Most people likely aren't going to want to manage multiple subscriptions and will instead opt to not read the article. At least with Twitter Blue the user doesn't have to worry about multiple subscriptions and can simply read the story when they want to.
Additionally, they now have a notification that indicates that they won't immediately hit a paywall when they click on the link.
Ultimately, media companies need to be compensated, and this doesn't seem to be disadvantaging anyone...
just looked it shows me $5.99 a month for wapo add on.
If so might be worth it for me even though I don't use twitter. The rest I think are mostly available on news+
Full bloomberg on apple news is $34.99 a month, though they do have more free articles than WaPo it seems and at least I can understand the value and niche of financial news not really worth reading about unless you're in finance.
I don't think NyTimes is even an option anymore. They make enough profit on their walled garden seems they won't ever participate in this stuff again.
The Apple News subscription I already pay for seems to be more for magazines. It used to have everything.
Plus they want to be more in control what gets shown.
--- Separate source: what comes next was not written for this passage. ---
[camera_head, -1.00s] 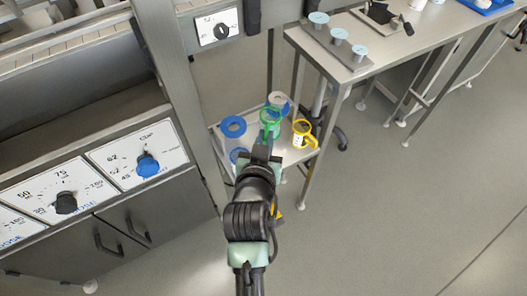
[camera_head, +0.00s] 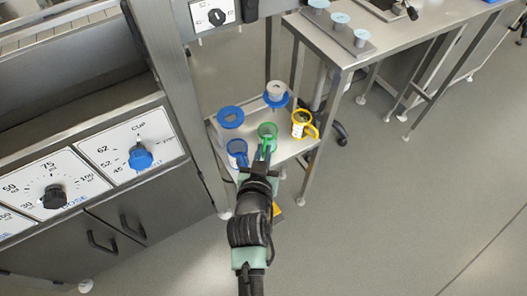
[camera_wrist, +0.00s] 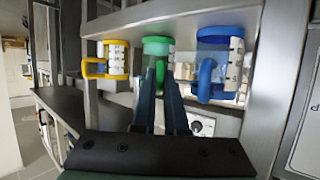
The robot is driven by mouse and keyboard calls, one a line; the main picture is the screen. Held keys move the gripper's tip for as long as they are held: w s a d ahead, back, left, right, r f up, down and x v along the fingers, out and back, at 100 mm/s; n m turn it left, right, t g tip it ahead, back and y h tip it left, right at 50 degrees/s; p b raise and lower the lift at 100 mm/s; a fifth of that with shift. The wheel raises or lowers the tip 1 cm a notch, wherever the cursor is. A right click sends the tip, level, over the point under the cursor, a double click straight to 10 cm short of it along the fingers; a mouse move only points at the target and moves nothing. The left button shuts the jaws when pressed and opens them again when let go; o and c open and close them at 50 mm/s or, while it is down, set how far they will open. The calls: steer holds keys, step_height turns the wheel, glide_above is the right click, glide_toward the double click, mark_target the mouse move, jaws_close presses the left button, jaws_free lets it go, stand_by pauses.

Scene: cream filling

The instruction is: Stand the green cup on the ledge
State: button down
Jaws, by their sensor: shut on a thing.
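The green cup (camera_head: 267,131) is at the front of the small steel ledge (camera_head: 286,152), between a blue cup (camera_head: 237,150) and a yellow cup (camera_head: 302,122). My gripper (camera_head: 264,153) is shut on the green cup's handle side. In the wrist view the green cup (camera_wrist: 155,45) is at the fingertips, with the yellow cup (camera_wrist: 116,59) on the left and the blue cup (camera_wrist: 218,62) on the right. The cup looks upright and at or just above the ledge; contact with the ledge cannot be told.
Two blue-rimmed items (camera_head: 230,117) (camera_head: 275,95) stand behind the cups. A steel post (camera_head: 190,100) and dial panel (camera_head: 130,150) are on the left. A steel table (camera_head: 350,45) is at the upper right. Open floor lies to the right.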

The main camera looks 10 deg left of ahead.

It works great for me on my Mac, less so on my iPad when following links in Twitter. The Twitter browser view doesn't seem able to handle logging into Amazon, then reporting success to WaPo so I can read the article. I think it works OK if I remember to open the link in Safari.
If people are looking for in on the web client, it's in the left menu under "More".l
Yeah, except Twitter Blue does do that at all. They are just double dipping. You still get just as many ads as before.
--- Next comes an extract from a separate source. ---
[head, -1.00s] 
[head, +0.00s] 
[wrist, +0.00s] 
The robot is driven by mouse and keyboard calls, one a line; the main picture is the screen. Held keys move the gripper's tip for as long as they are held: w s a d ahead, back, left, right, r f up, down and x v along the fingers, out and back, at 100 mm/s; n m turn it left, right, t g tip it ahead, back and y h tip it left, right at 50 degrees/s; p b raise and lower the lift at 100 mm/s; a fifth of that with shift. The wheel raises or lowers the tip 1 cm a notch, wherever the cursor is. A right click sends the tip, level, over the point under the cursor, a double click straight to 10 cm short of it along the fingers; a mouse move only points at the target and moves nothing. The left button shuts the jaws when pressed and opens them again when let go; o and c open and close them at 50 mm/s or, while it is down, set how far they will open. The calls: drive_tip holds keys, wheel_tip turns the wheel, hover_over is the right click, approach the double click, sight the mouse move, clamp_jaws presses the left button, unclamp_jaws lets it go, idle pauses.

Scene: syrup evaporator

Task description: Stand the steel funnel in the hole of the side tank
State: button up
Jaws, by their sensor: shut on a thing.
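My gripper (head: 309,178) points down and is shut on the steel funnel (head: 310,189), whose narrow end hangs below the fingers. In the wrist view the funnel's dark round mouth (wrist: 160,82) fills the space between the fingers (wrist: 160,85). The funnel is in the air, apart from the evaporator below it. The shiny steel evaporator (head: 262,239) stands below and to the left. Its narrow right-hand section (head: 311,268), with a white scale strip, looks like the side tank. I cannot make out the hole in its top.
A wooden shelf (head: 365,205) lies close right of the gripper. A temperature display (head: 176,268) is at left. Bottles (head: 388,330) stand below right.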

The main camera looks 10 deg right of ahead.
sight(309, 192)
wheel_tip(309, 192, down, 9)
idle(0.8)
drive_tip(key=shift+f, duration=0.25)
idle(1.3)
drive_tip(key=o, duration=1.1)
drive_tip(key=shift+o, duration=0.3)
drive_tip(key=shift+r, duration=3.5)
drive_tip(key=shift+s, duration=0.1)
More importantly, this is going to introduce a whole new kind of thinking to people who work on the consumer side of Twitter. Previously, impact on ad revenue was the only financial metric they'd have to think about. That makes many optimization questions appear simple. Introducing other kinds of revenue complicates the calculus, allowing better decisions to emerge.
[1] https://www.nasdaq.com/articles/forecast-of-the-day%3A-twitt...
It's can be a Catch-22 in some cases. The same people most willing to pay to opt-out are the ones most coveted by advertisers.
FB, for example, pulls 4-5x the ARPU for US users compared with international. I'd expect twitter to have a similar pattern (though it depends on what 'international' means: Europe is only half the US).
The other issue with this is that the most engaged twitter users are going be the likeliest to sign up for a paid twitter service. These are also going to be the people pulling the average up.
- Is not compatible with any news paywalls (they just strip ads out of already free-to-access articles)
- Edit Tweet isn't Edit Tweet. It's an option to delay your tweets by 60 seconds. After that, you cannot Edit Tweet. "Slow Tweet" is more accurate but probably less marketable.
Even if I were still using Twitter, and even though I support journalism when I can (paywalls for a few sites, etc.), I still wouldn't pay $3 for this.
I think Twitter has a lot of work left to do on their business model. This move, IMO, is at least 5 years too late (if not 8-10). Considering Twitter has been unprofitable for most of its life, including in 2020[0], it's only now that they're thinking about alternatives to their ad network.
0. https://www.cnbc.com/2021/04/29/twitter-twtr-earnings-q1-202...
YouTube Red is the best product experience, and it's something I would pay to have elsewhere.
I hate ads. I never buy products from ads. They just distract me.
I'd pay $1000/yr for a completely ad-free Google. (No search result ads, no AMP, no "McDonalds" in Google Maps, ...)
Twitter confirms Twitter Blue - https://news.ycombinator.com/item?id=27316115 - May 2021 (722 comments)
Twitter's subscription service might cost $3 per month - https://news.ycombinator.com/item?id=27168200 - May 2021 (66 comments)
As soon as Twitter Blue comes to the UK I’d pay for it even without it being totally ad free (while complaining about that). Between Tweetbot and comprehensive ad blocking I never see ads anyway and I’m happy to pay for something I get that much value from.
Ad-free article access could be $1.
"""Editing""" tweets could be $1.
Ad-free Twitter could be $4-5 (as that's what Twitter makes per US user per month via ads).
Etc.
IMO Patreon has already broken through the mental mode of "sign up for multiple sub-$5 things and have a single bill at the end of the month."
Any big services out there doing a-la-carte premium features?
This might seem like a tweet soundbite,but it goes to the root of the problem - twitter develops its features in a vacuum and actively refuses to listen to its users.
I'd also argue that they picked a horrible price point - it's too expensive for most twitter users, and too cheap for the ones willing to pay. The demographic of people willing to pay for twitter is not extremely price sensitive, and going for a lower price point will only insignificantly expand it. Going for a higher price point with more value add (remove "promoted tweets" garbage) would be significantly more appealing.
Is this not just listed as a feature? To be honest, I would pay 4.99 a month to get that blue check mark
Seems like a good way to push a ideological/political agenda, too.
The changes we are paying for are client-side features only! There's no change to twitter.
For example, you can't edit a tweet, you can only delay sending the tweet for a few seconds while you stare at the tweet!
- Undo/Edit is just basic functionality being sold for money.
- Reader View wouldn't be necessary if twitter threads weren't hot garbage to begin with.
I really don't mind paying for a good product, and overall I like twitter the most out of all the other big social sites. However, what I've been seeing for years now is that they refuse to build the best product possible for most of their users, and they would rather stagnate than improve it "for free".
Disclaimer: Not associated with the tweet above, but I was the TL for Reader :)
I’m going to guess that I won’t find any NY Post stories about Hunter Biden’s infamous laptop on this filtered platform.
Honestly this just sounds like a door fee for an echo chamber.